草絵
草絵(くさえ)は、下絵を描かずに、切った和紙を台紙に貼り付けて創る日本画のこと。尼僧で画家の妣田圭子が始めた技法で、書道の草書のような躍動感、簡略化された美を追求する絵画のため、愛好家が多い。
概略
[編集]画材は、自然界を表現する「草木染めの和紙」を使う。糊で貼り付けた際に捲れにくい手漉きの和紙を切って、台紙に下絵を描かず、自在に貼り付けていく。
創始者の妣田は「鯉の滝登り」を例に出し、鯉の撥ねていない構図の絵が世間に多いと嘆いた上で、「私の絵(草絵)はパッと撥ねてなけりゃいけないの。生き物はすべて生命感がみなぎっていることが大切」と、純真さ、純粋さを追求。「草絵は少々はみ出していても、足りなくても、個性や自分というものの命があふれているようなもの」[1]としている。
なお、下絵を描かず、ぶっつけ本番で制作する理由について「(下書きに合わせて和紙を貼るなら)“張り紙細工”または“切り抜き細工”であり、それ自身を絵とは言えない」といい、一方で「草絵を張り絵というなら、日本画や油絵は“ヌリ絵”ということになります」[2]。

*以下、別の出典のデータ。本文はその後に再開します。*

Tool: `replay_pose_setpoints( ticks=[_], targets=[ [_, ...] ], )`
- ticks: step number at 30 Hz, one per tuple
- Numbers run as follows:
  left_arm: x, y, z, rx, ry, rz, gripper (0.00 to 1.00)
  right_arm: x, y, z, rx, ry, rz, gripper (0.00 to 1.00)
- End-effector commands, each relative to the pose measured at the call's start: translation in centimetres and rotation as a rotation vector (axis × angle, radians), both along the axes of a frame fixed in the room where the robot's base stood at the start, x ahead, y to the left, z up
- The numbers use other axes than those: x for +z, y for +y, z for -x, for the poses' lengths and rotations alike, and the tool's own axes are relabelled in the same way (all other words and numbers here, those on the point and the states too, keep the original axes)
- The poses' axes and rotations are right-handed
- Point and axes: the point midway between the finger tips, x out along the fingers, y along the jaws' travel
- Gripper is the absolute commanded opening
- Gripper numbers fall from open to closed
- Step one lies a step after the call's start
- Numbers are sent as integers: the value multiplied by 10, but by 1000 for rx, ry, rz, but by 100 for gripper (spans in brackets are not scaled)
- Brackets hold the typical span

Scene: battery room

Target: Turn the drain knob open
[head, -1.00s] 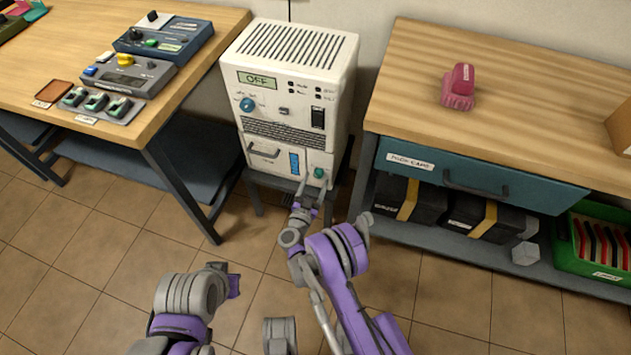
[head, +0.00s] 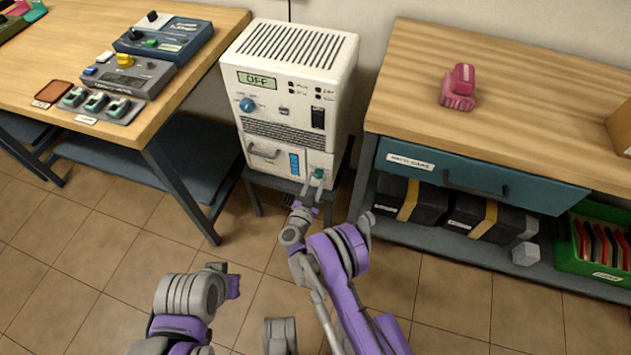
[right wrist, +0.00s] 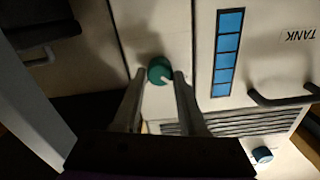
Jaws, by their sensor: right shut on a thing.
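The green drain knob (head: 319,173) is at the lower right of the front of the white machine (head: 288,88). In the right wrist view the knob (right wrist: 160,71) sits between my fingertips, with a pale mark on its face. My right gripper (head: 313,181) is shut on the knob, one finger on each side; it also shows in the right wrist view (right wrist: 160,77). My left arm shows at the bottom of the head view, and its gripper (head: 232,284) is small and turned aside, so its jaws cannot be judged.
The machine's display reads OFF. It has a blue dial (head: 247,105), a handle (head: 263,150) and a blue level strip (head: 295,164). A wooden bench (head: 205,22) stands left and a wooden counter with a teal drawer (head: 480,176) right. Tiled floor is free in front.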

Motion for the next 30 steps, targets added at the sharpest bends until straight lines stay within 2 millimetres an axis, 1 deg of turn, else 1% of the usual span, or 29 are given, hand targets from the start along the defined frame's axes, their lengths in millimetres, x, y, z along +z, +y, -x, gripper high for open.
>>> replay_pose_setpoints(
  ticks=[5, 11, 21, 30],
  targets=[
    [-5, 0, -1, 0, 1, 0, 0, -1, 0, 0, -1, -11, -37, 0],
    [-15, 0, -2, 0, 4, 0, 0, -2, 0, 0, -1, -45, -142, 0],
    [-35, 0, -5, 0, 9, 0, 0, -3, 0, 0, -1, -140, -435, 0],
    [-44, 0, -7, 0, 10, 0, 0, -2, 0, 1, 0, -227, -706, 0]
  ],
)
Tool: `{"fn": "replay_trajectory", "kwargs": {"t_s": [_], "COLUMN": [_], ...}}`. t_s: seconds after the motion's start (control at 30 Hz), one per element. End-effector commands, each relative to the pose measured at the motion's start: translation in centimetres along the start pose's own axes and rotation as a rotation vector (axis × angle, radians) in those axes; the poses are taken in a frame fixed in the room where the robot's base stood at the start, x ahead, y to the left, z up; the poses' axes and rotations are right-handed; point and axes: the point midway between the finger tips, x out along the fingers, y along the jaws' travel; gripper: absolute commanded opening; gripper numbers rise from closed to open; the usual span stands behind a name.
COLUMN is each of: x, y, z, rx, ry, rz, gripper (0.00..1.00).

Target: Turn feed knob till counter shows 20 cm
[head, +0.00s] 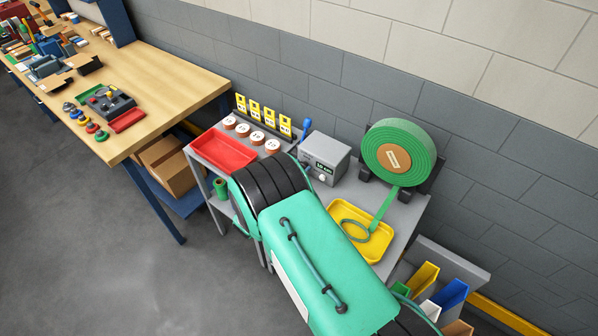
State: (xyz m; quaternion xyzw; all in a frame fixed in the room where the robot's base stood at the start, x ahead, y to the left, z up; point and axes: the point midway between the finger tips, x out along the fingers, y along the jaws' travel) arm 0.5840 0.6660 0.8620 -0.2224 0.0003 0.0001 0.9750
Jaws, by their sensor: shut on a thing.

妣田から草絵を教わった日刊新聞『秋田魁新報』の人見誠治社長夫人の人見琴は、草絵の魅力について「草書のように形が極端に省略」され、「(草木染の)自然の色を使うため、色同士がケンカしない」渋さと調和と表現。「心が文になるのが詩なら、それが絵になるのが草絵」であり、「おとなが苦しみや喜びをしみじみと知った心で創るもの」。
妣田自身は、草絵とは「きびしい人間修業の中での『紙の世界の遊び』」であり、「はき出した"ためいき"のような作品」も生まれるが、それらは「生活の詩であり、音楽であると同時に、良きも、悪きも、それぞれにそのまま私自身」と語っている[3]。